Robot episode records:
___

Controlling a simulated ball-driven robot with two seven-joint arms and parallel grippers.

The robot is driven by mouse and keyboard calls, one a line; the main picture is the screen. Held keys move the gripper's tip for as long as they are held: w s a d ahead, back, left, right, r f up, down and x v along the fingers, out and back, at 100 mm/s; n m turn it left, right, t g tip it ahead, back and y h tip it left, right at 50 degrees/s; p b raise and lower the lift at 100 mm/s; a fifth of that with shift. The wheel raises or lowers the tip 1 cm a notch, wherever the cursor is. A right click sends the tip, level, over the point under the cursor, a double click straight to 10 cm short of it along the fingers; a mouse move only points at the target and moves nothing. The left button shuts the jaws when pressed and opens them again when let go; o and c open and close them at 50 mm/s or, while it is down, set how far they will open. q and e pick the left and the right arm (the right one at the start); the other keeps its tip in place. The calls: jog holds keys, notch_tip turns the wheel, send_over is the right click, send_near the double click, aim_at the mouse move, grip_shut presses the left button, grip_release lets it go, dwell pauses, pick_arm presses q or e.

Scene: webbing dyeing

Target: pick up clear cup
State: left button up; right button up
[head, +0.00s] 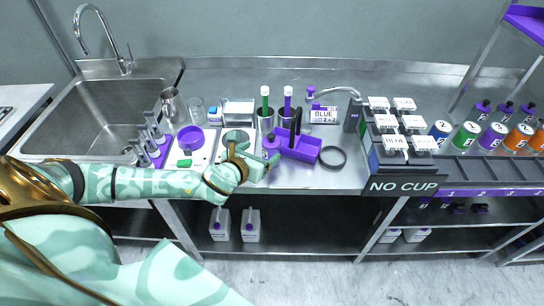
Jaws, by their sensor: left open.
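A clear cup (197,111) stands upright on the steel counter, right of a metal pitcher (172,105) and behind the purple round dish. My left gripper (262,165) is open, near the counter's front edge, in front of a scale-like white device (237,137) and beside the purple caddy. It is to the right of the cup, nearer the front, and apart from it. The exact gap between its fingers is hard to see. My right gripper is not in view.
A purple round dish (190,137), a purple rack with grey posts (154,145) and a sink (90,115) lie at left. The counter's right middle has bare room.

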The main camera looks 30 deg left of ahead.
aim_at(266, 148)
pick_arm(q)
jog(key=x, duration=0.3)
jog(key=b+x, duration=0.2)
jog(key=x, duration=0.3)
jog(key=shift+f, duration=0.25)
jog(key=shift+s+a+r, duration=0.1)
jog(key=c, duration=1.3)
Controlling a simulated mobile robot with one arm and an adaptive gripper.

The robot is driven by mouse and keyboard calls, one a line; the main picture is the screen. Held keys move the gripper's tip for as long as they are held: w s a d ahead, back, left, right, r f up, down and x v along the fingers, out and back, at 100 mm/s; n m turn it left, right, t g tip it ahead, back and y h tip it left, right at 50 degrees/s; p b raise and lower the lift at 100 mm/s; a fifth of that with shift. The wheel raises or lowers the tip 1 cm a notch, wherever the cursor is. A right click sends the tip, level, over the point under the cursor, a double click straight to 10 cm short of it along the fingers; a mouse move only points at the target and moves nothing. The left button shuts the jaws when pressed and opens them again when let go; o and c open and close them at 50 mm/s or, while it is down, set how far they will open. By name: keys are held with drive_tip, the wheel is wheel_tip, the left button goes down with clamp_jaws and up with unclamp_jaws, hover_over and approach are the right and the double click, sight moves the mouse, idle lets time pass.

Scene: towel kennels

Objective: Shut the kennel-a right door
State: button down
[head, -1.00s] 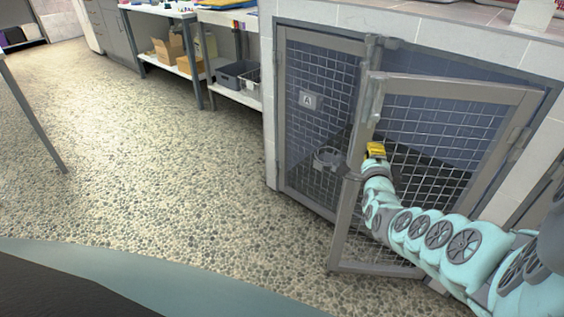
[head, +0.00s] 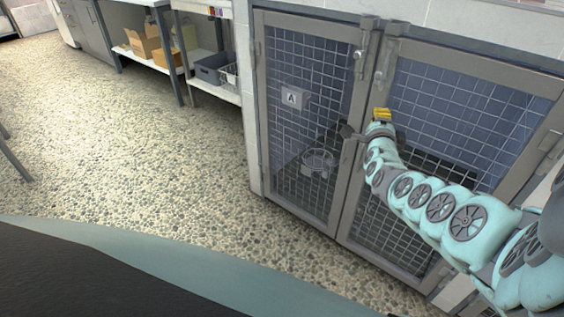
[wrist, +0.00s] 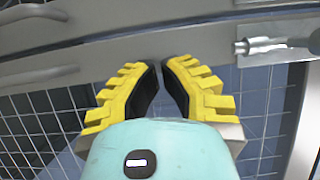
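The kennel-a right door (head: 470,120) is a grey-framed mesh door. Its free edge now stands beside the frame of the left door. It looks in line or nearly in line with it; I cannot tell if it is fully flush. My gripper (head: 381,113) is in front of the right door's free-edge stile, its yellow fingers near the frame. In the wrist view my gripper (wrist: 160,64) shows a narrow gap between its fingertips, with nothing held. The grey door frame (wrist: 115,58) lies just beyond the tips. Contact cannot be told.
The kennel's left door (head: 310,120), marked A, stands in its frame with a metal bowl (head: 317,161) seen behind its mesh. A latch (wrist: 265,46) shows in the wrist view. Shelving (head: 215,92) stands at the back. The pebbled floor at left is free.

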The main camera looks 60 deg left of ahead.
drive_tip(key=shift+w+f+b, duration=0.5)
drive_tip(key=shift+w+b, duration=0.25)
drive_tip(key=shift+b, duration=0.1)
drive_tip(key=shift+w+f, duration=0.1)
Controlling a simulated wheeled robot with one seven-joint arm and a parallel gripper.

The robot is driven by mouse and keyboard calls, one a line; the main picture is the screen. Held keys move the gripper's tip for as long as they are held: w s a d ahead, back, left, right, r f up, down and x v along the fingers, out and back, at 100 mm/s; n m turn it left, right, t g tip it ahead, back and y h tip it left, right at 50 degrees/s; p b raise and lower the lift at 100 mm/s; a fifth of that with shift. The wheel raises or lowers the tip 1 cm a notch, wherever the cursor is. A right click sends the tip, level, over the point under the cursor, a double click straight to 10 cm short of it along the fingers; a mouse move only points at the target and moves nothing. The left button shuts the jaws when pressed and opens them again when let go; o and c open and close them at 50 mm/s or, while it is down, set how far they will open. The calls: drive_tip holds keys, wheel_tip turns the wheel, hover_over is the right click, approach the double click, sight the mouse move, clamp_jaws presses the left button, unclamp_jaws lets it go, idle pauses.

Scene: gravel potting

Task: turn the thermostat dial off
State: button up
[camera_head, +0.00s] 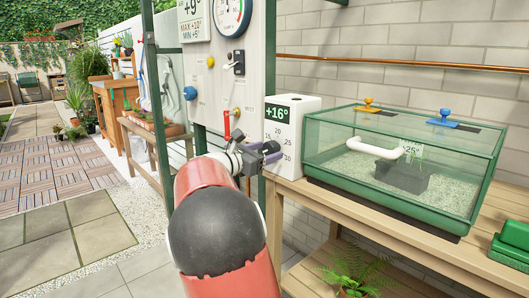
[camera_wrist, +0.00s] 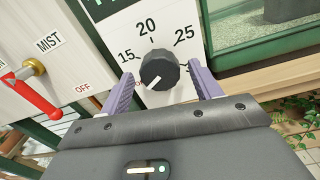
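The thermostat (camera_head: 290,118) is a white box at the left end of the wooden bench, with a dark display reading +16° and a printed scale. In the wrist view its dial (camera_wrist: 160,68) is a black ridged knob, with 15, 20 and 25 printed around it. The dial's white mark points to the lower left. My gripper (camera_head: 262,152) is in front of the thermostat and hides the dial in the head view. In the wrist view my gripper (camera_wrist: 160,74) is open, its purple fingers on either side of the dial; I cannot tell whether they touch it.
A red-handled valve (camera_wrist: 34,90) labelled MIST, with a red OFF beside it, is on the panel (camera_head: 208,98) just left. A green container (camera_head: 512,245) is at the bench's right.

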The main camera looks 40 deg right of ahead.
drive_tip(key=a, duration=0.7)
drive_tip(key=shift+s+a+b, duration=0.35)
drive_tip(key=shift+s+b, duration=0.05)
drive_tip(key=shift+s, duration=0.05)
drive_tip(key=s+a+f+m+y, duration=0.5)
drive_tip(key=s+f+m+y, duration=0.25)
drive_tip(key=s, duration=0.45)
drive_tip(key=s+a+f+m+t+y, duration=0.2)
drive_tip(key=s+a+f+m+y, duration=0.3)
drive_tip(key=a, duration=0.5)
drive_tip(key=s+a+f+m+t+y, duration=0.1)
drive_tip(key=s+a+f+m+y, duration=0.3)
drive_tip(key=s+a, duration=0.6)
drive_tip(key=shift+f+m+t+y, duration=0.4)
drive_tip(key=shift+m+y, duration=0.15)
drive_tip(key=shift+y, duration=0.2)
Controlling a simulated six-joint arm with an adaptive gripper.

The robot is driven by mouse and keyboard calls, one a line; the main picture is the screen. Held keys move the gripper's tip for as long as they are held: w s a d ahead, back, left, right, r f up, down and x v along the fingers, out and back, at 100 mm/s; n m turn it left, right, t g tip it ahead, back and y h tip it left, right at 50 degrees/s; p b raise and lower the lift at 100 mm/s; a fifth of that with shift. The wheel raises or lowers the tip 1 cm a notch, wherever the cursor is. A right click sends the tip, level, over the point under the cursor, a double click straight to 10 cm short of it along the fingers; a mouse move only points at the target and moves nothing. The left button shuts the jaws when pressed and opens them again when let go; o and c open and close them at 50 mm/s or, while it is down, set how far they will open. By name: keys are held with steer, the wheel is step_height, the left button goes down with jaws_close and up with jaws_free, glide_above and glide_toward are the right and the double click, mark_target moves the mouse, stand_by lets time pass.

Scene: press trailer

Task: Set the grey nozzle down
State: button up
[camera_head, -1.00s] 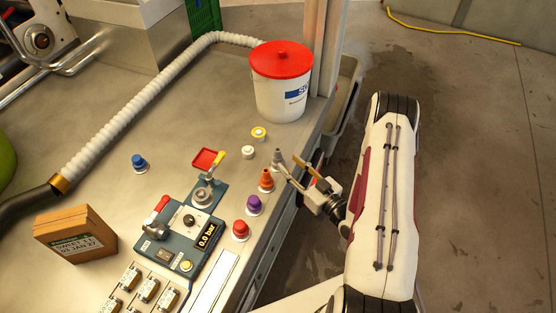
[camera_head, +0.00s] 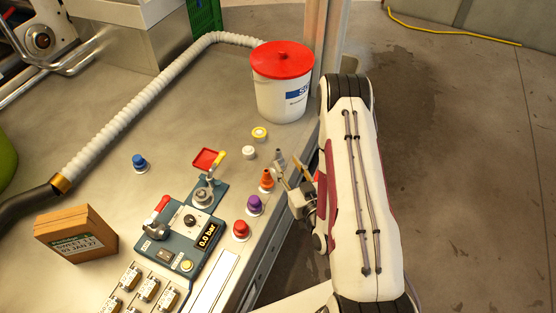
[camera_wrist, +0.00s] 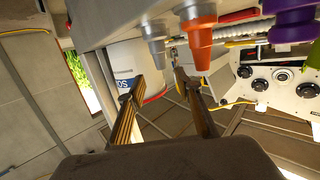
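The grey nozzle (camera_head: 281,158) stands upright near the right edge of the steel table, beyond the orange nozzle (camera_head: 266,180). It also shows in the wrist view (camera_wrist: 155,35), beside the orange nozzle (camera_wrist: 199,40). My gripper (camera_head: 281,172) is low at the table edge, next to the grey nozzle. In the wrist view my two fingers (camera_wrist: 158,78) are spread, with a clear gap between them. The nozzle's narrow end lies across this gap in the picture, and neither finger is seen closed on it. The nozzle's contact with the table is hard to make out.
Purple (camera_head: 254,205) and red (camera_head: 240,230) nozzles stand in line nearer the front. White (camera_head: 249,153) and yellow-and-white (camera_head: 259,134) pieces stand to the left. A red-lidded bucket (camera_head: 283,98) is behind. A pressure panel (camera_head: 183,240) is at front left.

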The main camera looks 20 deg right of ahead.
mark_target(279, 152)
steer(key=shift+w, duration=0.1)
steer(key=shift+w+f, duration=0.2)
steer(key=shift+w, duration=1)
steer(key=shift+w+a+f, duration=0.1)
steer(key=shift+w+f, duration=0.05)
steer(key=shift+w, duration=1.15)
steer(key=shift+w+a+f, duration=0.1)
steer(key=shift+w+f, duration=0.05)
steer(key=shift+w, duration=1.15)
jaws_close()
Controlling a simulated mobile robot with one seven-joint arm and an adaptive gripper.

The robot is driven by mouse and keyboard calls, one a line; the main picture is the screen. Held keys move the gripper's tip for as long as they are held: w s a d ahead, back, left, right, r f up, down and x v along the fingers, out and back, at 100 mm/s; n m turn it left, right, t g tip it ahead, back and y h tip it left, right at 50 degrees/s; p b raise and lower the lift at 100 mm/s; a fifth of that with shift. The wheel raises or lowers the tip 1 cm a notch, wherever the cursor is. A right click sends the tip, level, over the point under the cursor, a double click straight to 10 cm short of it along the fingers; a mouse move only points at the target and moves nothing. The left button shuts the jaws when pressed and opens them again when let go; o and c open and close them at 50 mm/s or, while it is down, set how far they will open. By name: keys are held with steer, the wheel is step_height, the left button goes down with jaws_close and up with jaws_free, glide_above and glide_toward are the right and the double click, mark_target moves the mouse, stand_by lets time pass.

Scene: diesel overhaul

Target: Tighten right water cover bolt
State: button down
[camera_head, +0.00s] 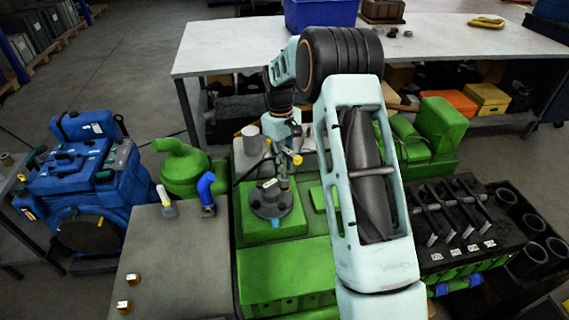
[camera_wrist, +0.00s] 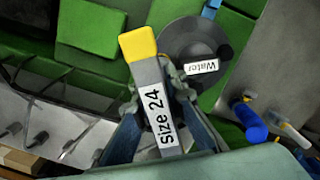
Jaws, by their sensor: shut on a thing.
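My gripper (camera_wrist: 160,92) is shut on a grey tool labelled "Size 24" (camera_wrist: 158,115), which has a yellow end. The round dark water cover (camera_wrist: 182,38) with its "Water" label lies beyond the tool in the wrist view. A dark bolt head (camera_wrist: 225,52) shows at the cover's right edge, apart from the tool in the picture. In the head view the water cover (camera_head: 270,203) sits on the green engine block (camera_head: 285,268), with my gripper (camera_head: 285,165) above it. The contact between tool and any bolt cannot be made out.
A blue pipe elbow (camera_head: 207,190) and a white pipe with a yellow end (camera_head: 165,200) stand left of the cover on a grey top (camera_head: 175,255). A blue engine (camera_head: 85,175) is at far left. Black valve gear (camera_head: 455,225) lies right. A white bench (camera_head: 225,48) stands behind.

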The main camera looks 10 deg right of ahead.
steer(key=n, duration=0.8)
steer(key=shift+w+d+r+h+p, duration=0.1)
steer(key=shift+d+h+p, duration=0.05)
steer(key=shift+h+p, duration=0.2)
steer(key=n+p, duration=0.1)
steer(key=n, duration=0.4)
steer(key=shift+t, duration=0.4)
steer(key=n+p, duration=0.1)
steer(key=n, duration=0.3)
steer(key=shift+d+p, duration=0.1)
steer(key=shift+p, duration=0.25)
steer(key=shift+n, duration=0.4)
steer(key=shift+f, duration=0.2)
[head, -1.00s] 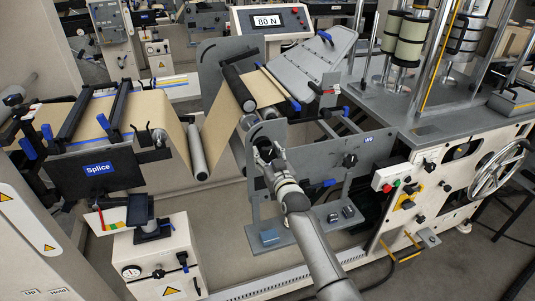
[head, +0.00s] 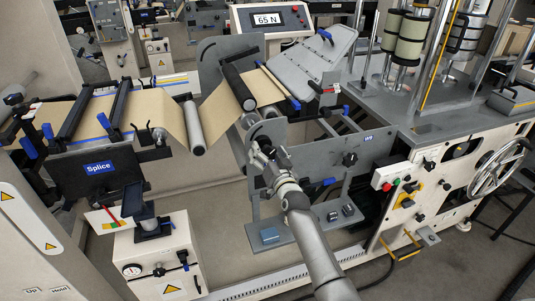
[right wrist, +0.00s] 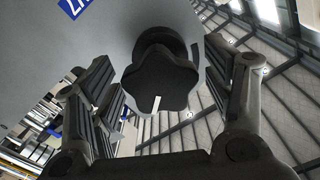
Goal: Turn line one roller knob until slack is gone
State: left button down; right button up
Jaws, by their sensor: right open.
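The roller knob (right wrist: 160,80) is black and lobed, with a white mark pointing down in the right wrist view. It sits on a grey side plate (head: 274,133); in the head view my gripper hides it. My right gripper (right wrist: 157,70) is open, with one finger on each side of the knob; contact is not clear. It also shows at the plate in the head view (head: 262,158). The brown paper web (head: 221,108) dips shallowly under a grey roller (head: 194,128). The display (head: 267,19) reads 65 N. My left gripper is not in view.
A white control box (head: 391,176) and a handwheel (head: 498,168) are at the right. A grey foot plate (head: 305,227) lies below my right arm.

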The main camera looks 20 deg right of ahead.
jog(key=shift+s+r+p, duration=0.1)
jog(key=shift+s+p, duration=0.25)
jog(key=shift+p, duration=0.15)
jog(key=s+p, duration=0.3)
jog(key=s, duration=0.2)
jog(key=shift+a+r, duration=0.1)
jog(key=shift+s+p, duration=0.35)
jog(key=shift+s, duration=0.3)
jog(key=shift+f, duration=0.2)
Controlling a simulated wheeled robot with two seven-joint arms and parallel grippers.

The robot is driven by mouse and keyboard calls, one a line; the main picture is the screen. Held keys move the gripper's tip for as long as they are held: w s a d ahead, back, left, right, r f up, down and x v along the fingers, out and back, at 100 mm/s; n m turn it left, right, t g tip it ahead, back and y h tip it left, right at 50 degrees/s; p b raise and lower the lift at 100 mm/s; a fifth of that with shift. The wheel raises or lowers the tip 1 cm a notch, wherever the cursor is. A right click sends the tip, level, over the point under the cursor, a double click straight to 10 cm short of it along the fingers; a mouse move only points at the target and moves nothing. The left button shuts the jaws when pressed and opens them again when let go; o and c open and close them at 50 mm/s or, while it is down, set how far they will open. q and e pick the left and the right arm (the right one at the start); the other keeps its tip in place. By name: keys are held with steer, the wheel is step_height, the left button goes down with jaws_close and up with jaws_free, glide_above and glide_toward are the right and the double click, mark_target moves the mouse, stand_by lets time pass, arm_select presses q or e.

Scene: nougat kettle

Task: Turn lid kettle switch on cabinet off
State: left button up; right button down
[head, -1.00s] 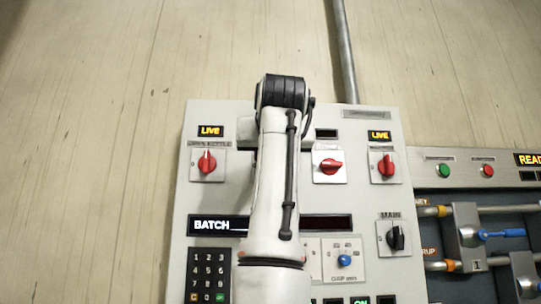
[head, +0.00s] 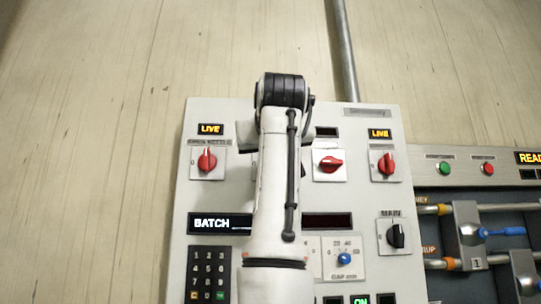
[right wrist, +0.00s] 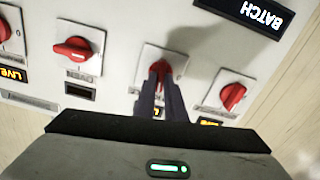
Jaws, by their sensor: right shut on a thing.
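My right gripper (right wrist: 160,92) is shut on the red handle of a rotary switch (right wrist: 162,68) in the right wrist view. An amber display beside this switch is lit, partly hidden by the fingers. In the head view my right arm covers that switch, and the gripper's fingers are hidden. The switch's own label cannot be read, so I cannot confirm that it is the lid kettle switch. The panel, the control cabinet (head: 205,275), is pale grey. My left gripper is not in view.
Red switches flank the held one: an upright one (head: 207,160) under a LIVE display, a sideways one (head: 330,165) under a dark display, and another upright one (head: 386,164) under LIVE. A black MAIN switch (head: 397,235) and keypad (head: 208,270) sit lower. Pipes with blue-handled valves (head: 500,232) are right.

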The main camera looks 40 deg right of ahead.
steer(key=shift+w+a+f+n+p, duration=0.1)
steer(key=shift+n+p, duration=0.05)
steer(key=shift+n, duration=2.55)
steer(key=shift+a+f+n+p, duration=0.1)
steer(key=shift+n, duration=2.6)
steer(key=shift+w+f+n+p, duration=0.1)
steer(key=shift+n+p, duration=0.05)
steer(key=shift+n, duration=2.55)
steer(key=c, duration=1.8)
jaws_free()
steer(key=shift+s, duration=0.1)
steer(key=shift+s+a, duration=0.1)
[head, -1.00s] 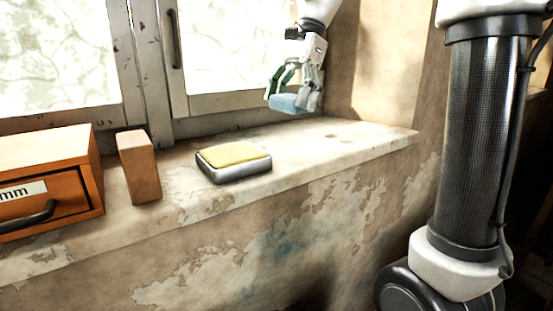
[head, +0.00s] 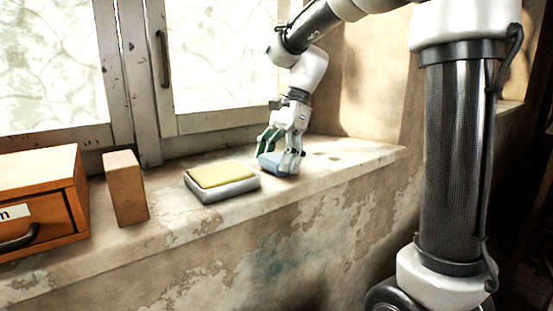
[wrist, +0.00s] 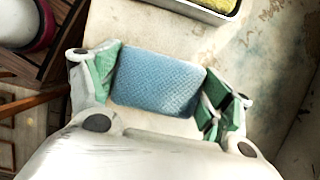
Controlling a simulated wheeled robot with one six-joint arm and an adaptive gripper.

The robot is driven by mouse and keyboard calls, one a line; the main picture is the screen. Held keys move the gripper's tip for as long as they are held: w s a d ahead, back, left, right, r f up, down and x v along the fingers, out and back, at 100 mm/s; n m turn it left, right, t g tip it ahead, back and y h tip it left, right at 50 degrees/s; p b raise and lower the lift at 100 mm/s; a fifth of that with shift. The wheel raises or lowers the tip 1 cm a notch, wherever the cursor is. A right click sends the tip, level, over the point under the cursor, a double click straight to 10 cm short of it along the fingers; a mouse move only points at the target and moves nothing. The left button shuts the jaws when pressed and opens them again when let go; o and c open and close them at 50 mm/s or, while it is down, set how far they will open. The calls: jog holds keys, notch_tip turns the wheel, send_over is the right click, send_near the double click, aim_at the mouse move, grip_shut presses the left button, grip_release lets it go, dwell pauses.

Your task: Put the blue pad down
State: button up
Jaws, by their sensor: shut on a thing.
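The blue pad (head: 272,163) is between the fingers of my gripper (head: 281,160), low over the windowsill to the right of the metal tray. In the wrist view the blue pad (wrist: 157,82) spans the gap between the two green-lined fingertips of my gripper (wrist: 160,88). My gripper is shut on it. The pad is at or just above the sill surface; I cannot tell whether it touches. The fingers hide part of the pad in the head view.
The worn windowsill (head: 335,155) has free room to the right. A metal tray (head: 230,190) with a yellow pad (head: 222,174) stands left of my gripper. Further left are a wooden block (head: 126,188) and a wooden drawer box (head: 40,185). The window (head: 215,60) is behind.

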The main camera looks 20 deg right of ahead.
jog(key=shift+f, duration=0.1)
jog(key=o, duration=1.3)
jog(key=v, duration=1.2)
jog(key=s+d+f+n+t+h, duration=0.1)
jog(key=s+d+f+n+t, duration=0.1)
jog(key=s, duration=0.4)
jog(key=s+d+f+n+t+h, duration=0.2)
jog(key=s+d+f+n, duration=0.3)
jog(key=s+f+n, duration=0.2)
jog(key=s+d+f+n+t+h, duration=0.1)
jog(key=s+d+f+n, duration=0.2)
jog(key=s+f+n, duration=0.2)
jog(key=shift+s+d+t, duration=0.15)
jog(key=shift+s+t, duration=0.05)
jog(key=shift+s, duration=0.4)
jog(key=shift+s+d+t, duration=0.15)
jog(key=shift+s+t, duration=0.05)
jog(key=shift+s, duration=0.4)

___

Task goal> Give again, exactly as written above, every line from the one holding "Objective: Shut the kennel-a right door" to the one holding "Controlling a simulated wheeled robot with one seven-joint", with both ends kept and the pictures left out.

Response below>
Objective: Shut the kennel-a right door
State: button down
[head, -1.00s] 
[head, +0.00s] 
[wrist, +0.00s] 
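The kennel-a right door (head: 470,120) is a grey-framed mesh door. Its free edge now stands beside the frame of the left door. It looks in line or nearly in line with it; I cannot tell if it is fully flush. My gripper (head: 381,113) is in front of the right door's free-edge stile, its yellow fingers near the frame. In the wrist view my gripper (wrist: 160,64) shows a narrow gap between its fingertips, with nothing held. The grey door frame (wrist: 115,58) lies just beyond the tips. Contact cannot be told.
The kennel's left door (head: 310,120), marked A, stands in its frame with a metal bowl (head: 317,161) seen behind its mesh. A latch (wrist: 265,46) shows in the wrist view. Shelving (head: 215,92) stands at the back. The pebbled floor at left is free.

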The main camera looks 60 deg left of ahead.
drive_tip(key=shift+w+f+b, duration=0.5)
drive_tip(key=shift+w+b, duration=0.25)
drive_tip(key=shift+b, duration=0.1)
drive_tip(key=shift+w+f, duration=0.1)
Controlling a simulated wheeled robot with one seven-joint arm and a parallel gripper.

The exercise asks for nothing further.